■ BRIEF
Write out, word for word, every line from the first one through the line that holds "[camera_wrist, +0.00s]", and nothing else; skip the pictures.

■ RAW DATA
+ + + + +
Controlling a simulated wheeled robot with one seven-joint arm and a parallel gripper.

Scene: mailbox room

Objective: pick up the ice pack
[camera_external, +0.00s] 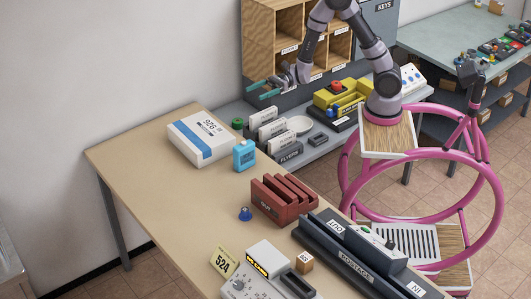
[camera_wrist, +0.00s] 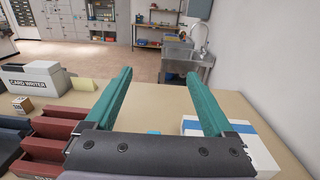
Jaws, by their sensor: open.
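A small light-blue object (camera_external: 244,155), which looks like the ice pack, stands on the wooden table, just right of a white box in the external view. In the wrist view only a small blue patch (camera_wrist: 153,132) shows between the fingers, just above the gripper's palm; the rest is hidden. My gripper (camera_external: 261,92) has teal fingers and is raised well above the table, apart from the blue object and behind it in the external view. In the wrist view my gripper (camera_wrist: 160,74) is open, with nothing held between its fingers.
The white box with a blue stripe (camera_external: 190,147) sits close beside the blue object. A dark red sorter (camera_external: 283,202), a blue bell (camera_external: 245,214) and a long dark postage tray (camera_external: 350,262) are nearer. Wooden cubbyholes (camera_external: 290,20) stand behind. The table's left part is clear.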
+ + + + +
■ THE RESPONSE
Controlling a simulated wheeled robot with one seven-joint arm and a parallel gripper.

Scene: mailbox room

Objective: pick up the ice pack
[camera_external, +0.00s] 
[camera_wrist, +0.00s] 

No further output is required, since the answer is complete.